* The exercise
Quote the whole listing word for word. Do not include the pictures.

========

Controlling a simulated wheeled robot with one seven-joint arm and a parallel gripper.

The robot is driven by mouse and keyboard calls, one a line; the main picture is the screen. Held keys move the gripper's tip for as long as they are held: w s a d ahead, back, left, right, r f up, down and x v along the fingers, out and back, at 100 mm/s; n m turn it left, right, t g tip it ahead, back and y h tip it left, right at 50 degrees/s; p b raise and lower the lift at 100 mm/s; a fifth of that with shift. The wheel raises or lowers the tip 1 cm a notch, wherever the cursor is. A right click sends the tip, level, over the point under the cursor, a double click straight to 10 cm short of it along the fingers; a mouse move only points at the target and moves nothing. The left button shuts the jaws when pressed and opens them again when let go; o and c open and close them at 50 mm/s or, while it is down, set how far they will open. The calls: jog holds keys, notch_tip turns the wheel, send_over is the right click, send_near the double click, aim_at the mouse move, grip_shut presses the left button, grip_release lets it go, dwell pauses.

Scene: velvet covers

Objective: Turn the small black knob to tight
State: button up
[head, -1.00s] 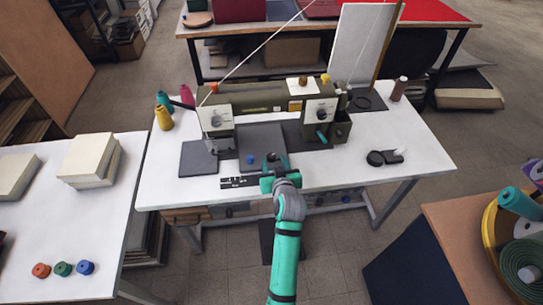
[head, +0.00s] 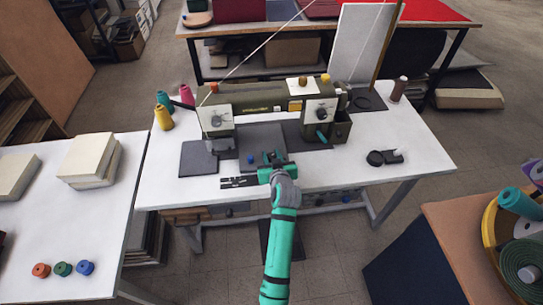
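An olive sewing machine (head: 255,100) stands on the white table. Its left end has a pale plate with a small dark round knob (head: 215,119). A second pale plate on its right part carries another dark round knob (head: 320,114). Both are too small here for me to read any marks or setting. My teal gripper (head: 272,157) is in front of the machine, over the dark grey plate. It lies to the right of the left knob and below it in the picture, apart from both knobs. Its two fingers look spread, with nothing seen between them.
A small blue thing (head: 250,159) is just left of my gripper. Thread cones (head: 163,118) stand left of the machine. A black round item (head: 375,158) lies on the table's right part. The white table (head: 420,140) has free room there.

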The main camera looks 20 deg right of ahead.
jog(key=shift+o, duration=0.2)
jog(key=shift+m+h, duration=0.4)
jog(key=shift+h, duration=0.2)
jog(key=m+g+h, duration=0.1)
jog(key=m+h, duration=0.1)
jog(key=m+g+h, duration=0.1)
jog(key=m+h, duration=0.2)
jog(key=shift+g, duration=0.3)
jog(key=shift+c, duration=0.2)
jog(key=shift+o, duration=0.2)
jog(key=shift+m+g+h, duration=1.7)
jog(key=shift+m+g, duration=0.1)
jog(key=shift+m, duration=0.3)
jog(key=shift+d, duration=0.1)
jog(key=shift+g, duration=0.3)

========

* The solution
Controlling a simulated wheeled robot with one seven-joint arm and a parallel gripper.

The robot is driven by mouse and keyboard calls, one a line; the main picture is the screen. Held keys move the gripper's tip for as long as they are held: w s a d ahead, back, left, right, r f up, down and x v along the fingers, out and back, at 100 mm/s; n m turn it left, right, t g tip it ahead, back and y h tip it left, right at 50 degrees/s; p b raise and lower the lift at 100 mm/s; a fifth of that with shift. The wheel raises or lowers the tip 1 cm a notch, wherever the cursor is. A right click sends the tip, level, over the point under the cursor, a double click straight to 10 cm short of it along the fingers; a mouse move only points at the target and moves nothing. The left button shuts the jaws when pressed and opens them again when let go; o and c open and close them at 50 mm/s or, while it is down, set how far they will open. The calls: jog holds keys, notch_tip turns the wheel, send_over is the right click, send_near the double click, aim_at the mouse move, grip_shut presses the left button, grip_release lets it go, dwell pauses.

Scene: velvet covers

Objective: Turn the small black knob to tight
State: button up
[head, -1.00s] 
[head, +0.00s] 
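An olive sewing machine (head: 255,100) stands on the white table. Its left end has a pale plate with a small dark round knob (head: 215,119). A second pale plate on its right part carries another dark round knob (head: 320,114). Both are too small here for me to read any marks or setting. My teal gripper (head: 272,157) is in front of the machine, over the dark grey plate. It lies to the right of the left knob and below it in the picture, apart from both knobs. Its two fingers look spread, with nothing seen between them.
A small blue thing (head: 250,159) is just left of my gripper. Thread cones (head: 163,118) stand left of the machine. A black round item (head: 375,158) lies on the table's right part. The white table (head: 420,140) has free room there.

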The main camera looks 20 deg right of ahead.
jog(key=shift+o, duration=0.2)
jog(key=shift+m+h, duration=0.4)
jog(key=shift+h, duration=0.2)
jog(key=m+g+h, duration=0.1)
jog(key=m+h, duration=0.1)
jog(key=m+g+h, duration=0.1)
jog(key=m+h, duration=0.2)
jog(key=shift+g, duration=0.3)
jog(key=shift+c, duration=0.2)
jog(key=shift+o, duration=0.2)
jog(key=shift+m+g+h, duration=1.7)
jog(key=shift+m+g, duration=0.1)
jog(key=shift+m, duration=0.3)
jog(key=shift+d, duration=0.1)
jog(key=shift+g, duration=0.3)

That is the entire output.